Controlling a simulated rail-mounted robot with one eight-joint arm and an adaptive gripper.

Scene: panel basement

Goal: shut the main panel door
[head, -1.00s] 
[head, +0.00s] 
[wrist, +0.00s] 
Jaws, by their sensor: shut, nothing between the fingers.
:::::
> **What is being asked**:
Repeat the listing in full, keeping every line exactly as it is.

> **Full response**:
Controlling a simulated rail-mounted robot with one eight-joint arm and an adaptive gripper.

Scene: panel basement

Goal: shut the main panel door
[head, -1.00s] 
[head, +0.00s] 
[wrist, +0.00s] 
Jaws, by their sensor: shut, nothing between the fingers.

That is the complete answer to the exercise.